So, in the Hennessy Cornerstone Growth Fund, we use a quantitative approach to investing. We look for 50 companies that we want to invest in, so it's relatively concentrated. These are companies that have growth at a reasonable price, and really we're looking at value and momentum.
We utilize a quantitative formula in investing because we want it to be transparent to shareholders. It's readily available for all of our shareholders to see how we do this. We want it to be time-tested. We've done it over many years and we want it to be repeatable, and we feel that quantitative formulas allow us to do that.

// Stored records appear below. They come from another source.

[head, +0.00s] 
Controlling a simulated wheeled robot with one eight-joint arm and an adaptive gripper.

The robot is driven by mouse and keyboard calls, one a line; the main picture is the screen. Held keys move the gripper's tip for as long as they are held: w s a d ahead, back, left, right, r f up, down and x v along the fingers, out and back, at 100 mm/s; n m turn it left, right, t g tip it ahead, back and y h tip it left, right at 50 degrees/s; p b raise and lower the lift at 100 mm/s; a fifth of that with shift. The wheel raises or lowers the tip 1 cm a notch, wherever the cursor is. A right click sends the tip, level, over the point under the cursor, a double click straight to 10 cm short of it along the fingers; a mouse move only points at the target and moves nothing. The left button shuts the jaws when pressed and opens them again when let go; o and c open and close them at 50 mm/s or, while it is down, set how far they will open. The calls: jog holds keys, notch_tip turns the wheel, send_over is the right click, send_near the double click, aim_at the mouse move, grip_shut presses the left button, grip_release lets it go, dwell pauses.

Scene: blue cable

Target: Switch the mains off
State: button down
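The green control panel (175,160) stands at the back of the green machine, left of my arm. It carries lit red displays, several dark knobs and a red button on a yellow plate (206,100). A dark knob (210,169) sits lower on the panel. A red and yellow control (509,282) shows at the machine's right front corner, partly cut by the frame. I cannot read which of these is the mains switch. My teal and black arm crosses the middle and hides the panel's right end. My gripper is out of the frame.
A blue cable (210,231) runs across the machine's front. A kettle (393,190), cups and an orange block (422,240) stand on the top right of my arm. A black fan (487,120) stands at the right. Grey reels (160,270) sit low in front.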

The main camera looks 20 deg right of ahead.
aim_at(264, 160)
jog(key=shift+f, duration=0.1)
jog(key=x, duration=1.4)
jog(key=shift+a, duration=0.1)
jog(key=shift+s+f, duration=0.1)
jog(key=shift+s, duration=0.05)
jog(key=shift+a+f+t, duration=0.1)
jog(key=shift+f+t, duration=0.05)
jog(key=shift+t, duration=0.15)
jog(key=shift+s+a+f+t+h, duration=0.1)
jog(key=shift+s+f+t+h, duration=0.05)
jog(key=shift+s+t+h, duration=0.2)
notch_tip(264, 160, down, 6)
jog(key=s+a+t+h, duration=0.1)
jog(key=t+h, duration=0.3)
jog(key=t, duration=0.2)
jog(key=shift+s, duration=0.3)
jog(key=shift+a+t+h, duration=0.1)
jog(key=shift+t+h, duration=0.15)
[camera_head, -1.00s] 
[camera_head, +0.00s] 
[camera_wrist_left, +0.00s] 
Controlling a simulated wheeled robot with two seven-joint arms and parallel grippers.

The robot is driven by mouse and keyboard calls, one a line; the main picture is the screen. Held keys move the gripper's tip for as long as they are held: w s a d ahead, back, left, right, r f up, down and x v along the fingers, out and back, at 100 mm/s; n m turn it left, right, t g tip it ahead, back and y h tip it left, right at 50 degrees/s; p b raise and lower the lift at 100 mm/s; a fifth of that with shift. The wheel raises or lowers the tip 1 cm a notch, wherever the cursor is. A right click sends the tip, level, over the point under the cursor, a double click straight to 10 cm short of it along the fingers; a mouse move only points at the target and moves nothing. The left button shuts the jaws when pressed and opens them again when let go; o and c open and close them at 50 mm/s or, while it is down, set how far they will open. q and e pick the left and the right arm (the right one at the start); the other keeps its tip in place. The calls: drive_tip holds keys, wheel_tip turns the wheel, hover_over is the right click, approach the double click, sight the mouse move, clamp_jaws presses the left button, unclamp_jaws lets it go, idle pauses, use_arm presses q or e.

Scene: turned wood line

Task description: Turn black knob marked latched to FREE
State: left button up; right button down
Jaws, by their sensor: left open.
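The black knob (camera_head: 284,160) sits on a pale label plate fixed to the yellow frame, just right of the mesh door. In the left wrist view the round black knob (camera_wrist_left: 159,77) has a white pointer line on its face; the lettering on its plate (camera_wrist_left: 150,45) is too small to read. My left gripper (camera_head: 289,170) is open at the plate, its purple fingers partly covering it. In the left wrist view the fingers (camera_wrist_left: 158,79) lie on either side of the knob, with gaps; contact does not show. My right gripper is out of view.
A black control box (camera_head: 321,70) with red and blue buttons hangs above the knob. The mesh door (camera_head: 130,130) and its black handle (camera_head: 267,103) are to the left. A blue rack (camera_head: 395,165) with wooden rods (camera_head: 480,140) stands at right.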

So we start with a very large universe of 10,000 or more companies, and we want to whittle that down to the 50 that we own. So we do that by, first of all, cutting out the very tiniest micro cap companies, $175 million market cap and above is what we want to look at. We're looking for price to sales of 1.5 times or less meaning that we won't pay more than $1.50 for every dollar in revenues of these companies.
Annual earnings growth year over year, we want to see that, and then we also want to see price momentum over the three month period, over a six month period. And then we take those companies, whatever's left at that point, we rank them by the 12 month price performance, and we pick the 50 stocks that have the best performance of the past 12 months.
We use price to sales as our primary valuation metric for a couple of reasons. First, it's a little bit harder to manipulate sales than it is earnings. Earnings are subject to several adjustments and assumptions that could be made by management.
More importantly, though, we use price to sales as we feel it captures companies that may have recently returned to profitability, or companies that might have temporarily depressed levels of earnings. So traditional valuation metrics would overlook these companies and we feel that it's important to have a metric that encompasses a larger opportunity set.
The final step in our investment process is stock price momentum. We feel that stock price momentum is a proxy for investor sentiment. Investor sentiment is important as we feel that it is a way for us to see if the investment community has taken notice of the improving fundamentals in the companies that we're considering.